Short exercise:
Omit every picture and output the rest of the records exactly as they are.

-- Begin --

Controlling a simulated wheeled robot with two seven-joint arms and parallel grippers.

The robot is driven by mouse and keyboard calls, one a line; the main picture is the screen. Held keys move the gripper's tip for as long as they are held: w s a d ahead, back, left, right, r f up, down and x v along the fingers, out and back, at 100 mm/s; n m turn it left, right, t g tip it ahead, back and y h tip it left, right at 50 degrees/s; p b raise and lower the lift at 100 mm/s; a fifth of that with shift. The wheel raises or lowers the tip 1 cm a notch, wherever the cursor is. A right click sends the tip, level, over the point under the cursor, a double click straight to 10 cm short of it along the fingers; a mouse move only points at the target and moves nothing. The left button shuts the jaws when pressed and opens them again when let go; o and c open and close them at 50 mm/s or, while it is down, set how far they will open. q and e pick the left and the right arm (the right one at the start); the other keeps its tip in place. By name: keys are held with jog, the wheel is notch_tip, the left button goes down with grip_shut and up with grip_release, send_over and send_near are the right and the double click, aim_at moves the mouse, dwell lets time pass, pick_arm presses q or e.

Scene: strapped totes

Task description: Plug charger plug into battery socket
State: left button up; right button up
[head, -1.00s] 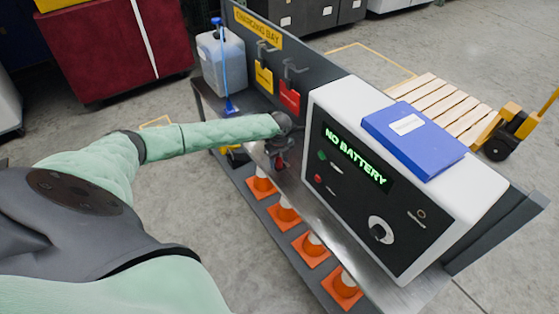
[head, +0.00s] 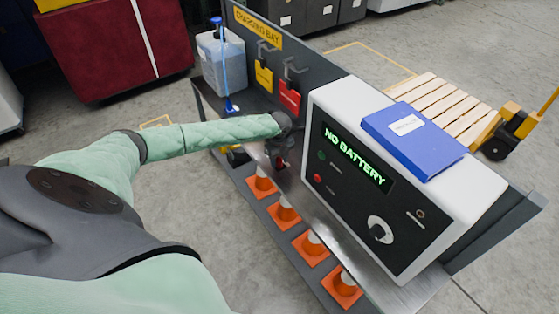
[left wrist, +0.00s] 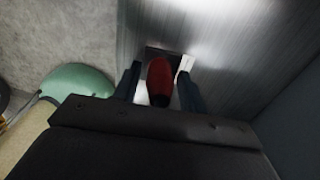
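The charger (head: 400,225) is a white box with a black front panel and a green "NO BATTERY" display, standing on the metal bench. My left gripper (head: 280,165) is over the bench left of the charger, pointing down. In the left wrist view its two fingers (left wrist: 160,80) stand apart on either side of a red piece with a dark end (left wrist: 160,78), probably the charger plug. Gaps show on both sides of it, so the gripper looks open around it. A dark, partly hidden shape lies behind it. I cannot make out the battery or its socket. My right gripper is out of view.
A blue binder (head: 415,140) lies on the charger. Orange cones (head: 312,248) stand on the lower shelf. Red (head: 290,96) and yellow (head: 264,77) tags hang on the back panel. A bluish container (head: 222,65) stands at the bench's far end. A wooden pallet (head: 450,105) lies behind.

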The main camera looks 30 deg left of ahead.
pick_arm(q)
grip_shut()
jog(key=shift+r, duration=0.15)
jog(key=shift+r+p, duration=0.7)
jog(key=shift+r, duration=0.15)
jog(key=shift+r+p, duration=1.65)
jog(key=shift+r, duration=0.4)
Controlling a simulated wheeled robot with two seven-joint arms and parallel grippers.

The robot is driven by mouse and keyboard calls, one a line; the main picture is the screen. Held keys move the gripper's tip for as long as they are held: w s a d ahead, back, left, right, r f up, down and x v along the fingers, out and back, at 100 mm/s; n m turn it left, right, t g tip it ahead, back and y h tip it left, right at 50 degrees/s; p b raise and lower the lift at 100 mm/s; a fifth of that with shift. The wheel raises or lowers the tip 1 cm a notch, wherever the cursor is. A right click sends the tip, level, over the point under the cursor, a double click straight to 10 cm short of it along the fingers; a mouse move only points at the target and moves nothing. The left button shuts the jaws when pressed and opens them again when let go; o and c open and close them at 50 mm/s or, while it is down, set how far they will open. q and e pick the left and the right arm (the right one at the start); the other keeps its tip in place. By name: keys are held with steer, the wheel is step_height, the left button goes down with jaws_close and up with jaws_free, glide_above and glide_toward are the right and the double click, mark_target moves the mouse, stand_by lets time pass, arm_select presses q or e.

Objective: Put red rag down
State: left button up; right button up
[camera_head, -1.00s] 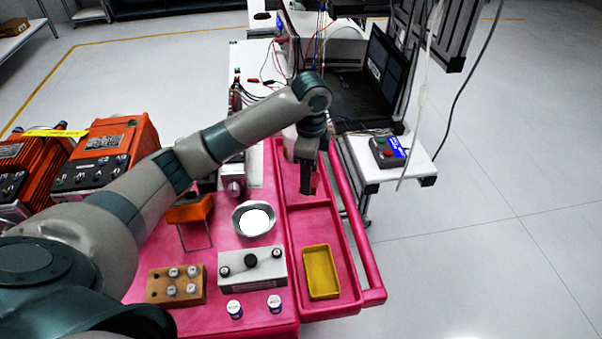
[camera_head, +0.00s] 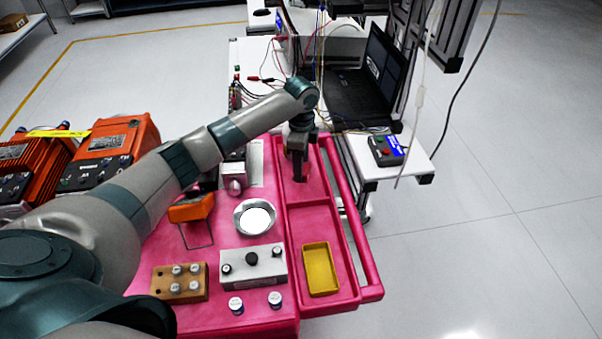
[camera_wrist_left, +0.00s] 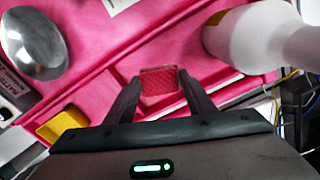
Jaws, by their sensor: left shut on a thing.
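My left gripper (camera_head: 299,176) is over the upper compartment of the pink cart's side tray (camera_head: 320,222), its fingers pointing down. In the left wrist view the gripper (camera_wrist_left: 162,88) is shut on the red rag (camera_wrist_left: 160,80), a small textured red piece between its fingertips. The rag is mostly hidden by the fingers in the head view. I cannot tell whether it touches the tray floor. My right gripper is not in view.
A yellow bin (camera_head: 321,270) sits in the tray's near compartment. A round metal dish (camera_head: 255,217) is left of the tray. A white bottle (camera_wrist_left: 255,35) stands close to the gripper in the wrist view. A grey control box (camera_head: 253,265) is nearer.

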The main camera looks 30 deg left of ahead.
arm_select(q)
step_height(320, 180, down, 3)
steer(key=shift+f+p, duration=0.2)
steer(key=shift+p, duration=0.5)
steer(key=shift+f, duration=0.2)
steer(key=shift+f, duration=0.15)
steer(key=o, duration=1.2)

-- End --

Output for this task:
Controlling a simulated wheeled robot with two seven-joint arms and parallel grippers.

The robot is driven by mouse and keyboard calls, one a line; the main picture is the screen. Held keys move the gripper's tip for as long as they are held: w s a d ahead, back, left, right, r f up, down and x v along the fingers, out and back, at 100 mm/s; n m turn it left, right, t g tip it ahead, back and y h tip it left, right at 50 degrees/s; p b raise and lower the lift at 100 mm/s; a fifth of that with shift. The wheel raises or lowers the tip 1 cm a notch, wherever the cursor is. A right click sends the tip, level, over the point under the cursor, a double click straight to 10 cm short of it along the fingers; a mouse move only points at the target and moves nothing. The left button shuts the jaws when pressed and opens them again when let go; o and c open and close them at 50 mm/s or, while it is down, set how far they will open. q and e pick the left and the right arm (the right one at the start); the other keeps its tip in place. By name: keys are held with jog, the wheel is notch_tip, the left button goes down with grip_shut and up with grip_release, send_over and send_near are the right and the double click, aim_at moves the mouse, dwell lets time pass, pick_arm presses q or e.

Scene: strapped totes

Task description: Plug charger plug into battery socket
State: left button up; right button up
[head, -1.00s] 
[head, +0.00s] 
[left wrist, +0.00s] 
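The charger (head: 400,225) is a white box with a black front panel and a green "NO BATTERY" display, standing on the metal bench. My left gripper (head: 280,165) is over the bench left of the charger, pointing down. In the left wrist view its two fingers (left wrist: 160,80) stand apart on either side of a red piece with a dark end (left wrist: 160,78), probably the charger plug. Gaps show on both sides of it, so the gripper looks open around it. A dark, partly hidden shape lies behind it. I cannot make out the battery or its socket. My right gripper is out of view.
A blue binder (head: 415,140) lies on the charger. Orange cones (head: 312,248) stand on the lower shelf. Red (head: 290,96) and yellow (head: 264,77) tags hang on the back panel. A bluish container (head: 222,65) stands at the bench's far end. A wooden pallet (head: 450,105) lies behind.

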The main camera looks 30 deg left of ahead.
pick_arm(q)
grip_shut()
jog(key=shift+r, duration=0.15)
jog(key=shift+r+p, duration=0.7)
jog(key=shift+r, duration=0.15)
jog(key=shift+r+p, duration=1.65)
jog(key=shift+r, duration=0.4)
Controlling a simulated wheeled robot with two seven-joint arms and parallel grippers.

The robot is driven by mouse and keyboard calls, one a line; the main picture is the screen. Held keys move the gripper's tip for as long as they are held: w s a d ahead, back, left, right, r f up, down and x v along the fingers, out and back, at 100 mm/s; n m turn it left, right, t g tip it ahead, back and y h tip it left, right at 50 degrees/s; p b raise and lower the lift at 100 mm/s; a fifth of that with shift. The wheel raises or lowers the tip 1 cm a notch, wherever the cursor is. A right click sends the tip, level, over the point under the cursor, a double click straight to 10 cm short of it along the fingers; a mouse move only points at the target and moves nothing. The left button shuts the jaws when pressed and opens them again when let go; o and c open and close them at 50 mm/s or, while it is down, set how far they will open. q and e pick the left and the right arm (the right one at the start); the other keeps its tip in place. By name: keys are held with steer, the wheel is step_height, the left button goes down with jaws_close and up with jaws_free, glide_above and glide_toward are the right and the double click, mark_target moves the mouse, stand_by lets time pass, arm_select presses q or e.

Objective: Put red rag down
State: left button up; right button up
[camera_head, -1.00s] 
[camera_head, +0.00s] 
[camera_wrist_left, +0.00s] 
Jaws, by their sensor: left shut on a thing.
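My left gripper (camera_head: 299,176) is over the upper compartment of the pink cart's side tray (camera_head: 320,222), its fingers pointing down. In the left wrist view the gripper (camera_wrist_left: 162,88) is shut on the red rag (camera_wrist_left: 160,80), a small textured red piece between its fingertips. The rag is mostly hidden by the fingers in the head view. I cannot tell whether it touches the tray floor. My right gripper is not in view.
A yellow bin (camera_head: 321,270) sits in the tray's near compartment. A round metal dish (camera_head: 255,217) is left of the tray. A white bottle (camera_wrist_left: 255,35) stands close to the gripper in the wrist view. A grey control box (camera_head: 253,265) is nearer.

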The main camera looks 30 deg left of ahead.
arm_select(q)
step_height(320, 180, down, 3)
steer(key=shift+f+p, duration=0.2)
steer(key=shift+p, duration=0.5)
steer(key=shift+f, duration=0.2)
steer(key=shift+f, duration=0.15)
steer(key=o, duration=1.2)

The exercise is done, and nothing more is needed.